Les français consommeraient aujourd’hui six à sept fois moins de légumineuses qu’il y a un siècle. Les différentes variétés liées à cette grande famille potagère –les Fabacées ou Fabaceae selon la terminologie officielle – présentent pourtant des atouts nutritionnels et des vertus écologiques qui, à l’heure de l’agriculture durable et des régimes végétariens, tendent à les remettre à la page. Exemple avec le pois chiche et la lentille.
Au IIème siècle avant notre ère, un pharaon égyptien –Ptolémée IX, d’origine grecque- et un illustre homme d’Etat officiant dans les arcanes de la République Romaine –le célèbre Cicéron, avocat par ailleurs et grand intellectuel devant l’Eternel, en l’espèce Jupiter – ont été bassement qualifiés de « pois chiches » par leurs ingrats de contemporains. Loin de vouloir réduire à l’infiniment petit les mensurations de leurs cervelles de monarques et, par-là même, leurs capacités neuronales à diriger un pays aussi vaste que le leur, ce sobriquet assez peu flatteur dont on les avait affublé faisait plutôt référence à une particularité physique que l’un et l’autre ont traînée comme un boulet…à leur profit cependant puisqu’une grande part de leur postérité respective découle de cette petite imperfection à fleur de peau : la légende dit que Cicéron comptait dans sa longue généalogie bourgeoise un ancêtre affligé d’un pif duquel émergeait une verrue si grossière qu’elle a remonté le temps jusqu’à lui (d’où son surnom Cicero, qui veut dire « pois chiche » en langue morte). Même sanction pour Ptolémée qu’une protubérance indurée sur le visage a profondément marqué au fer dans le grand marbre de l’Histoire (ses pairs lui ont attribué le qualificatif Lathyros qui signifie aussi « pois chiche » en vieux grec).
Au-delà de l’anecdote qu’ils véhiculent, ces deux épisodes traduisent l’importance de la légumineuse dans les garde-manger de ces deux sociétés antiques et, par ricochet, leur large diffusion dans le folklore et la culture populaire de l’époque.
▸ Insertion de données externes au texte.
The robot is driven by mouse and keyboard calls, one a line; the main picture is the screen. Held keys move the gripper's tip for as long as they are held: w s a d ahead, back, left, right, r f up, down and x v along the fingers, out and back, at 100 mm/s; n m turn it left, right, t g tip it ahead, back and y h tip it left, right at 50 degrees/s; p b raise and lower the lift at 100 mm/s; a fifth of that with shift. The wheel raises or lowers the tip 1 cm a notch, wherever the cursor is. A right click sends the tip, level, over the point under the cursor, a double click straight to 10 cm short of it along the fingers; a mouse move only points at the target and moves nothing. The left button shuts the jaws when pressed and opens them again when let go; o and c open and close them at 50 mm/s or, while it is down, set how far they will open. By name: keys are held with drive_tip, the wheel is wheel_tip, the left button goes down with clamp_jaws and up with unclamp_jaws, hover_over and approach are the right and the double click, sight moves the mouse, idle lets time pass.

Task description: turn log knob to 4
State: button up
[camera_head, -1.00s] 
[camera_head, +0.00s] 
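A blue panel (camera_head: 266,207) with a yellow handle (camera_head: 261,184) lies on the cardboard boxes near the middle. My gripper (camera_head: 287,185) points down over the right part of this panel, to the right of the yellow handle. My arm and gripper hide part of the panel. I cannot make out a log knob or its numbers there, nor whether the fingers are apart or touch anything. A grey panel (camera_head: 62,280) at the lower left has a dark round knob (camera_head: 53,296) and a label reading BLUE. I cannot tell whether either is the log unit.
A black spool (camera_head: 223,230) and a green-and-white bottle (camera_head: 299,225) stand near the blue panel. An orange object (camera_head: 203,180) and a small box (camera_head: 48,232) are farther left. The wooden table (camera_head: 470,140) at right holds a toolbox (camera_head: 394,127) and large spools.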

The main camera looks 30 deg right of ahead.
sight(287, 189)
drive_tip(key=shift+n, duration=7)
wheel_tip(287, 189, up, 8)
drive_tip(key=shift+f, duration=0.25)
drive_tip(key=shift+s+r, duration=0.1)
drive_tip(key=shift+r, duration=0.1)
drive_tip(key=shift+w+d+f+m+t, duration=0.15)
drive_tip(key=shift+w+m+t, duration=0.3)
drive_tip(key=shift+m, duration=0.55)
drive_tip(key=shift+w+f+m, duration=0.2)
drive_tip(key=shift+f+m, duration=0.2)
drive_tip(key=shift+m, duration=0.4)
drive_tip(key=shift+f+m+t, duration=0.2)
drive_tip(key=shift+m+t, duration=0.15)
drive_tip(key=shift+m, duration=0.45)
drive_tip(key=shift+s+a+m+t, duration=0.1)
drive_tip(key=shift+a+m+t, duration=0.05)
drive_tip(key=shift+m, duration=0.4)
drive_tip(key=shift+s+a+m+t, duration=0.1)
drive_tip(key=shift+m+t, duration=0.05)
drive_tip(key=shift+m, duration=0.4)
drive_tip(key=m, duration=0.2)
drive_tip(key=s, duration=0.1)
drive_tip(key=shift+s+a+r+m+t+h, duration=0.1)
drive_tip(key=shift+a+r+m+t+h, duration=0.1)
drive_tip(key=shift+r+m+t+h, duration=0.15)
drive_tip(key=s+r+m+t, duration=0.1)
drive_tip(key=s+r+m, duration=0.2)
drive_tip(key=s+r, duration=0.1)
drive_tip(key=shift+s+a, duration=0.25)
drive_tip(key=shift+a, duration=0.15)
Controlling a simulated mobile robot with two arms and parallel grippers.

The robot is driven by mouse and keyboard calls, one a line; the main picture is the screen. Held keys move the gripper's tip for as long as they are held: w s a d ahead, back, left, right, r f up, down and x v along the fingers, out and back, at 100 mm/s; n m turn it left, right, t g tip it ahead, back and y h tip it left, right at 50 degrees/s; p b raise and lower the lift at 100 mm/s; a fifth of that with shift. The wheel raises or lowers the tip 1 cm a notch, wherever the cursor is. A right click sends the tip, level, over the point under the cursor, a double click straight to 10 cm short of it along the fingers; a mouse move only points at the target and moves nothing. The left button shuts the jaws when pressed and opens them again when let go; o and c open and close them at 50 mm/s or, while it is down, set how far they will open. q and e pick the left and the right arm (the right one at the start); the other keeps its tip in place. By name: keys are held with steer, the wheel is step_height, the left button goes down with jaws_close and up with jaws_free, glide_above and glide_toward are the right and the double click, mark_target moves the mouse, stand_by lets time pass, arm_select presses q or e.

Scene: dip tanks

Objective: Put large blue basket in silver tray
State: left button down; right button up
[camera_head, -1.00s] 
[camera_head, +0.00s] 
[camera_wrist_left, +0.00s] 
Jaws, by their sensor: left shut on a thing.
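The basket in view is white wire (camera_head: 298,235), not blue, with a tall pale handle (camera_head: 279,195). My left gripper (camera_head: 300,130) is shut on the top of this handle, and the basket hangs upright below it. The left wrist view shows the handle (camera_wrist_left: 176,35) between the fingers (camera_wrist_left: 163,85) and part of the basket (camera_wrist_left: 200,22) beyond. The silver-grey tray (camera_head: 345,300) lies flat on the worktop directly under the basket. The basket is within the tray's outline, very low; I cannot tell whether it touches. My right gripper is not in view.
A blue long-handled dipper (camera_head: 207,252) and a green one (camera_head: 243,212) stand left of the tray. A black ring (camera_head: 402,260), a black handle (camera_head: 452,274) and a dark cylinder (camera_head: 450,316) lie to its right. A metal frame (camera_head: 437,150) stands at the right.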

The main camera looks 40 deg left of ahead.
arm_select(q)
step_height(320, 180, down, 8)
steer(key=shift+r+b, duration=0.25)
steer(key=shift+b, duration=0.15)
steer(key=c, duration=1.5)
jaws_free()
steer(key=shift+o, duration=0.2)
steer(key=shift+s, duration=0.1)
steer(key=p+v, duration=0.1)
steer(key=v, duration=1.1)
La lentille, elle, jouit de références encore antérieures : la Bible l’évoque dans son récit consacré à Esaü, lequel troque avec son frère son droit d’ainesse contre un plat de cette nourriture abondamment produite au Proche-Orient depuis que l’agriculture a sédentarisé l’Humanité (-10 000 environ).
La « viande du pauvre » ?
Leur acclimatation primitive aux contrées méditerranéennes explique leur goût pour les températures chaude le sens de leur dispersion géographique au cours des cinq ou six derniers millénaires, depuis l’ancienne Mésopotamie vers l’Asie Mineure, jusqu’en Afrique du Nord enfin d’où elles ont rejoint le sud de l’Europe. Très longtemps, lentilles et pois chiches ont constitué l’aliment de base de nombreuses civilisations occidentales (les moines des couvents médiévaux en faisaient leurs choux gras) : très souvent servis en purée ou en bouillie, que les mains les plus lestes relevaient parfois d’épices, les deux mets étaient appréciés pour leur haute valeur nutritionnelle qui, a posteriori, leur a chacun valu de recevoir l’appellation de « viande du pauvre » (au même titre , d’ailleurs, que bien d’autres Fabacées) : 100 grammes de lentilles sèches garantit un apport moyen de 27,7 g de protéines (8,6 g si elles sont cuites). La même quantité de pois chiches secs en fournit 20,5g (8,31 après cuisson). A titre de comparaison, 100 grammes de viande rouge contient une teneur protéinique de 26,1g et celle d’une portion équivalente d’œufs durs se situe autour de 13g* (source : table de composition nutritionnelle de Ciqual établi par l’Anses, Agence nationale de sécurité sanitaire de l’Alimentation, de l’environnement et du Travail, ).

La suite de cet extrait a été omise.